(Robot episode data)
****************************************
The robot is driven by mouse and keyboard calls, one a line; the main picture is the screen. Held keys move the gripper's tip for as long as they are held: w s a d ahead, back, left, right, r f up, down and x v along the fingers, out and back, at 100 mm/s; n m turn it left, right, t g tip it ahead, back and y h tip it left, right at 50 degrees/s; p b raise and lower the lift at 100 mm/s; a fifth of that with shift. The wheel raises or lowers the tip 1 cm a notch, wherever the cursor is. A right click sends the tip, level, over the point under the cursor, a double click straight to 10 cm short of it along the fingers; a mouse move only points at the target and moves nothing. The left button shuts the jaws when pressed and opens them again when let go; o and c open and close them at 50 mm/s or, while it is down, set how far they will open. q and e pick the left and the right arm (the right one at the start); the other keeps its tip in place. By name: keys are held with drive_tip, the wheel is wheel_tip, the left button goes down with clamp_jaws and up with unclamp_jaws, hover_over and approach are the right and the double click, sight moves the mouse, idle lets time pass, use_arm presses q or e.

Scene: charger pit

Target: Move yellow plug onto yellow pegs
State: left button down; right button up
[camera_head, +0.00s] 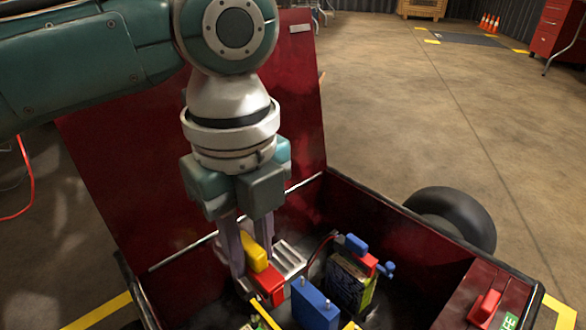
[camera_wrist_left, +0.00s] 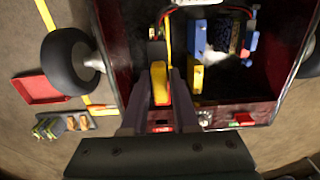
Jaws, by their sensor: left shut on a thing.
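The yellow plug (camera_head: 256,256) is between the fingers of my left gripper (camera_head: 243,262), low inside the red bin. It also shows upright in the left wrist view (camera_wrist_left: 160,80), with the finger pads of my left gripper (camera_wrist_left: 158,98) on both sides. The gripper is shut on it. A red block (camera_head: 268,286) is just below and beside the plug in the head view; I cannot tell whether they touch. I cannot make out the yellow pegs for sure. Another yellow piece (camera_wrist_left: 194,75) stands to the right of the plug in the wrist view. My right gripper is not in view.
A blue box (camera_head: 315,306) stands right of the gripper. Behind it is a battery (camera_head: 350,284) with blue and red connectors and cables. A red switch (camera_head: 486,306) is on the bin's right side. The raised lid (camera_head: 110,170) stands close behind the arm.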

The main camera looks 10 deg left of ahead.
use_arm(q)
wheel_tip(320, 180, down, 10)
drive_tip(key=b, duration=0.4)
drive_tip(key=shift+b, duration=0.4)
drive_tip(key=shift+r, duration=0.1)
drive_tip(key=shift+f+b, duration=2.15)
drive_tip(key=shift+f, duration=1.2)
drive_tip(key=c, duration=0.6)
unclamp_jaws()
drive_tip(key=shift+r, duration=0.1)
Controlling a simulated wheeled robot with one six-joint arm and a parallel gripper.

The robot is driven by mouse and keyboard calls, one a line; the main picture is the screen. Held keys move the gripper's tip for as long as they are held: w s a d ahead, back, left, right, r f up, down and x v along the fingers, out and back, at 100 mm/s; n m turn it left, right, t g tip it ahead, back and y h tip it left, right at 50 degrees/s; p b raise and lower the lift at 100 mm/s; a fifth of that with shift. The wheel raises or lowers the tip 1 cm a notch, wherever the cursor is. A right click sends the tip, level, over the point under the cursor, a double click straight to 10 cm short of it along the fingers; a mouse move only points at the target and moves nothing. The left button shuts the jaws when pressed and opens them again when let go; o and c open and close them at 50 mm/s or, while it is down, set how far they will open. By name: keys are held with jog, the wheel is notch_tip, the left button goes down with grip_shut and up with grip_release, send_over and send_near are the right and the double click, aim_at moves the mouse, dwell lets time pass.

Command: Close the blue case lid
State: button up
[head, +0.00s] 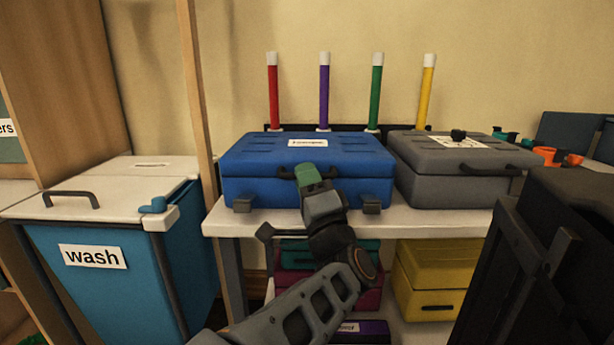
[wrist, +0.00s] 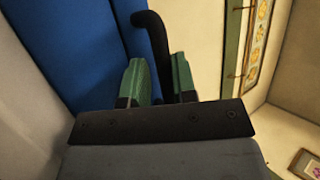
****************************************
* **Task**:
Without the pictures, return all the records precisely as they stand.

* **Task answer**:
The robot is driven by mouse and keyboard calls, one a line; the main picture is the screen. Held keys move the gripper's tip for as long as they are held: w s a d ahead, back, left, right, r f up, down and x v along the fingers, out and back, at 100 mm/s; n m turn it left, right, t g tip it ahead, back and y h tip it left, right at 50 degrees/s; p b raise and lower the lift at 100 mm/s; a fifth of that with shift. The wheel raises or lowers the tip 1 cm a notch, wherever the cursor is. A right click sends the tip, level, over the point under the cursor, a double click straight to 10 cm short of it along the fingers; a mouse move only points at the target and moves nothing. The left button shuts the jaws when pressed and opens them again when let go; o and c open and close them at 50 mm/s or, while it is down, set how far they will open. q and e pick the left and the right arm (the right one at the start); the other keeps its tip in place. By name: keys are held with drive_tip, the wheel is wheel_tip, the left button goes down with clamp_jaws and up with unclamp_jaws, hover_over and approach are the right and the double click, sight moves the mouse, idle lets time pass, use_arm presses q or e.

Scene: charger pit

Target: Move yellow plug onto yellow pegs
State: left button down; right button up
[camera_head, +0.00s] 
[camera_wrist_left, +0.00s] 
Jaws, by their sensor: left shut on a thing.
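The yellow plug (camera_head: 256,256) is between the fingers of my left gripper (camera_head: 243,262), low inside the red bin. It also shows upright in the left wrist view (camera_wrist_left: 160,80), with the finger pads of my left gripper (camera_wrist_left: 158,98) on both sides. The gripper is shut on it. A red block (camera_head: 268,286) is just below and beside the plug in the head view; I cannot tell whether they touch. I cannot make out the yellow pegs for sure. Another yellow piece (camera_wrist_left: 194,75) stands to the right of the plug in the wrist view. My right gripper is not in view.
A blue box (camera_head: 315,306) stands right of the gripper. Behind it is a battery (camera_head: 350,284) with blue and red connectors and cables. A red switch (camera_head: 486,306) is on the bin's right side. The raised lid (camera_head: 110,170) stands close behind the arm.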

The main camera looks 10 deg left of ahead.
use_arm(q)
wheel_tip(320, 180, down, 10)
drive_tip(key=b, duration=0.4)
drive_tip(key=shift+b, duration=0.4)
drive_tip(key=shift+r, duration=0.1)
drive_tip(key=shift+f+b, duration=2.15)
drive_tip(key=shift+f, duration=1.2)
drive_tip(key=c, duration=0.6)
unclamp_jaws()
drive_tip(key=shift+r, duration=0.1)
Controlling a simulated wheeled robot with one six-joint arm and a parallel gripper.

The robot is driven by mouse and keyboard calls, one a line; the main picture is the screen. Held keys move the gripper's tip for as long as they are held: w s a d ahead, back, left, right, r f up, down and x v along the fingers, out and back, at 100 mm/s; n m turn it left, right, t g tip it ahead, back and y h tip it left, right at 50 degrees/s; p b raise and lower the lift at 100 mm/s; a fifth of that with shift. The wheel raises or lowers the tip 1 cm a notch, wherever the cursor is. A right click sends the tip, level, over the point under the cursor, a double click straight to 10 cm short of it along the fingers; a mouse move only points at the target and moves nothing. The left button shuts the jaws when pressed and opens them again when let go; o and c open and close them at 50 mm/s or, while it is down, set how far they will open. By name: keys are held with jog, the wheel is notch_tip, the left button goes down with grip_shut and up with grip_release, send_over and send_near are the right and the double click, aim_at moves the mouse, dwell lets time pass.

Command: Close the blue case lid
State: button up
[head, +0.00s] 
[wrist, +0.00s] 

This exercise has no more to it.